-- begin PROVIDED MATERIAL --

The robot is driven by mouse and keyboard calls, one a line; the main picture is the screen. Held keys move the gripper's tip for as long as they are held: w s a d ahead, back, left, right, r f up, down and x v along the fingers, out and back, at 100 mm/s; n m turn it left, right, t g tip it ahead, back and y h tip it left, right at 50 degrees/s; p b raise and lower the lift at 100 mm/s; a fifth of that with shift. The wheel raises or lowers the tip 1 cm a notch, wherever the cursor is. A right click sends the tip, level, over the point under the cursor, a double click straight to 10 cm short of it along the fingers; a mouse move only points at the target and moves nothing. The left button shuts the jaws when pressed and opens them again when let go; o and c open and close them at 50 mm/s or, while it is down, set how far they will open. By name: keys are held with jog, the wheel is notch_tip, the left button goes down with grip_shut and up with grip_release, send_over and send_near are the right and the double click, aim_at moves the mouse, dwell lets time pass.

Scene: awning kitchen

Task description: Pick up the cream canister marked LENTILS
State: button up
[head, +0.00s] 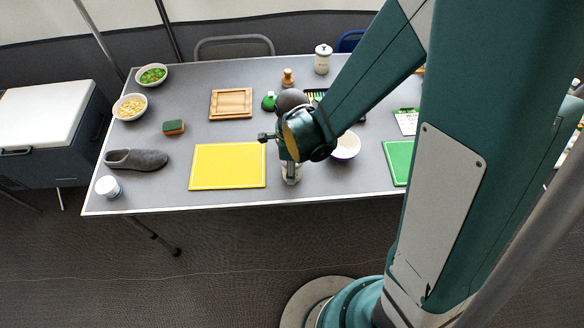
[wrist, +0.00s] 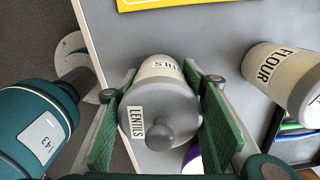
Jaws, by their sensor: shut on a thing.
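The cream canister marked LENTILS (wrist: 160,100) is seen from above in the wrist view, with its grey lid and round knob toward the camera. My gripper (wrist: 160,108) has its green pads on both sides of it and is shut on it. In the head view, part of the canister (head: 291,173) shows below my gripper (head: 290,160), by the table's front edge and right of the yellow board. My wrist hides its upper part there. I cannot tell whether its base touches the table.
A canister marked FLOUR (wrist: 282,75) stands close by on the right in the wrist view. A grey slipper (head: 137,159) and white tub (head: 108,187) lie left.

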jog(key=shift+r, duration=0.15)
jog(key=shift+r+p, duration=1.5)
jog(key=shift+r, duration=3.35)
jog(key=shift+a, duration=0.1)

-- end PROVIDED MATERIAL --

PROBLEM: Please write out exactly the lines from the start of the data through the line that contains "State: button up", both ends included, and nothing else.

EXERCISE SOLUTION:
The robot is driven by mouse and keyboard calls, one a line; the main picture is the screen. Held keys move the gripper's tip for as long as they are held: w s a d ahead, back, left, right, r f up, down and x v along the fingers, out and back, at 100 mm/s; n m turn it left, right, t g tip it ahead, back and y h tip it left, right at 50 degrees/s; p b raise and lower the lift at 100 mm/s; a fifth of that with shift. The wheel raises or lowers the tip 1 cm a notch, wherever the cursor is. A right click sends the tip, level, over the point under the cursor, a double click straight to 10 cm short of it along the fingers; a mouse move only points at the target and moves nothing. The left button shuts the jaws when pressed and opens them again when let go; o and c open and close them at 50 mm/s or, while it is down, set how far they will open. By name: keys are held with jog, the wheel is notch_tip, the left button goes down with grip_shut and up with grip_release, send_over and send_near are the right and the double click, aim_at moves the mouse, dwell lets time pass.

Scene: awning kitchen

Task description: Pick up the cream canister marked LENTILS
State: button up

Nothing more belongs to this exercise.